Task goal
Leave out the images; return the rest of the data exactly.

Information supplied
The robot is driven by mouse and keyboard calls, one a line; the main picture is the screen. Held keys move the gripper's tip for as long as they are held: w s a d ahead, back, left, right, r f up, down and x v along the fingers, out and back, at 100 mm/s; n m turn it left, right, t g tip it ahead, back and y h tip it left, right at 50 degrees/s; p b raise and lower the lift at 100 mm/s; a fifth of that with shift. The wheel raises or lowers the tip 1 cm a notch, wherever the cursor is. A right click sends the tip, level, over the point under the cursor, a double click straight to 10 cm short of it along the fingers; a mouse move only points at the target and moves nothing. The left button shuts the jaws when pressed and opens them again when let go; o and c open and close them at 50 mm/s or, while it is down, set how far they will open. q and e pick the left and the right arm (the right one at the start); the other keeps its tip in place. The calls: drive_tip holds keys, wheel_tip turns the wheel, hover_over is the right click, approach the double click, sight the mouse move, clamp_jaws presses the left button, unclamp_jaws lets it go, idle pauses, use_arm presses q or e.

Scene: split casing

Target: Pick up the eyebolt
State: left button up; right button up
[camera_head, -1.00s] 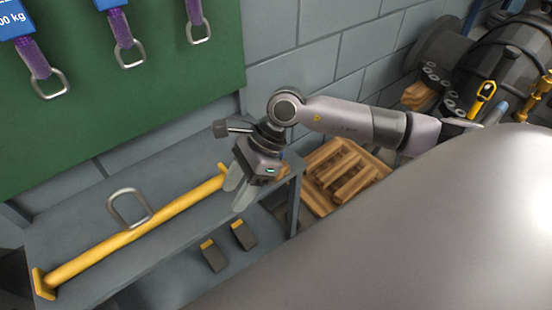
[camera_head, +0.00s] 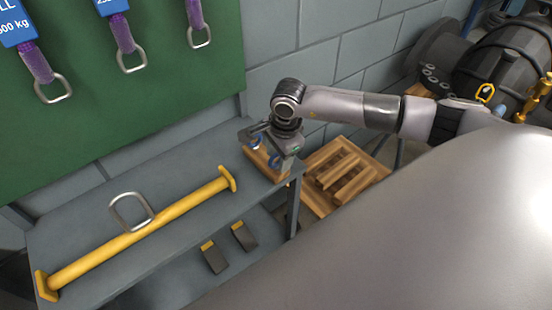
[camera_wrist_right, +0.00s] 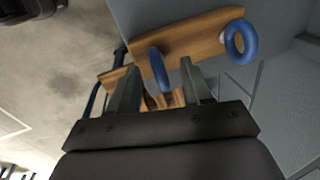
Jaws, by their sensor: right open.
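Two blue ring-headed eyebolts stand in a wooden block (camera_head: 258,160) at the right end of the grey bench. In the right wrist view, one eyebolt (camera_wrist_right: 159,68) shows edge-on between the fingertips of my right gripper (camera_wrist_right: 158,80). The other eyebolt (camera_wrist_right: 240,39) is off to the right, near the block's end. My right gripper (camera_head: 285,162) is open and points down at the block. I cannot tell whether the fingers touch the ring. My left gripper is not in view.
A yellow bar (camera_head: 135,236) with a steel link (camera_head: 131,211) lies along the bench (camera_head: 85,222). Two dark wedges with yellow ends sit on a lower level. A wooden pallet (camera_head: 340,175) is beyond the bench's right end. Slings hang on the green board (camera_head: 160,90).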

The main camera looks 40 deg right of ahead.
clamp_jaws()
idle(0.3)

Task response
The robot is driven by mouse and keyboard calls, one a line; the main picture is the screen. Held keys move the gripper's tip for as long as they are held: w s a d ahead, back, left, right, r f up, down and x v along the fingers, out and back, at 100 mm/s; n m turn it left, right, t g tip it ahead, back and y h tip it left, right at 50 degrees/s; p b raise and lower the lift at 100 mm/s; a fifth of that with shift. The wheel raises or lowers the tip 1 cm a notch, wherever the cursor is. A right click sends the tip, level, over the point under the cursor, a double click straight to 10 cm short of it along the fingers; a mouse move only points at the target and moves nothing. The left button shuts the jaws when pressed and opens them again when let go; o and c open and close them at 50 mm/s or, while it is down, set how far they will open. q and e pick the left and the right arm (the right one at the start); the other keeps its tip in place. The calls: drive_tip holds keys, wheel_tip turns the wheel, hover_over is the right click, approach the double click, sight the mouse move, clamp_jaws presses the left button, unclamp_jaws lets it go, idle pauses, use_arm presses q or e.

Scene: split casing

Target: Pick up the eyebolt
State: left button up; right button up
[camera_head, -1.00s] 
[camera_head, +0.00s] 
[camera_wrist_right, +0.00s] 
Jaws, by their sensor: right open.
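Two blue ring-headed eyebolts stand in a wooden block (camera_head: 258,160) at the right end of the grey bench. In the right wrist view, one eyebolt (camera_wrist_right: 159,68) shows edge-on between the fingertips of my right gripper (camera_wrist_right: 158,80). The other eyebolt (camera_wrist_right: 240,39) is off to the right, near the block's end. My right gripper (camera_head: 285,162) is open and points down at the block. I cannot tell whether the fingers touch the ring. My left gripper is not in view.
A yellow bar (camera_head: 135,236) with a steel link (camera_head: 131,211) lies along the bench (camera_head: 85,222). Two dark wedges with yellow ends sit on a lower level. A wooden pallet (camera_head: 340,175) is beyond the bench's right end. Slings hang on the green board (camera_head: 160,90).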

The main camera looks 40 deg right of ahead.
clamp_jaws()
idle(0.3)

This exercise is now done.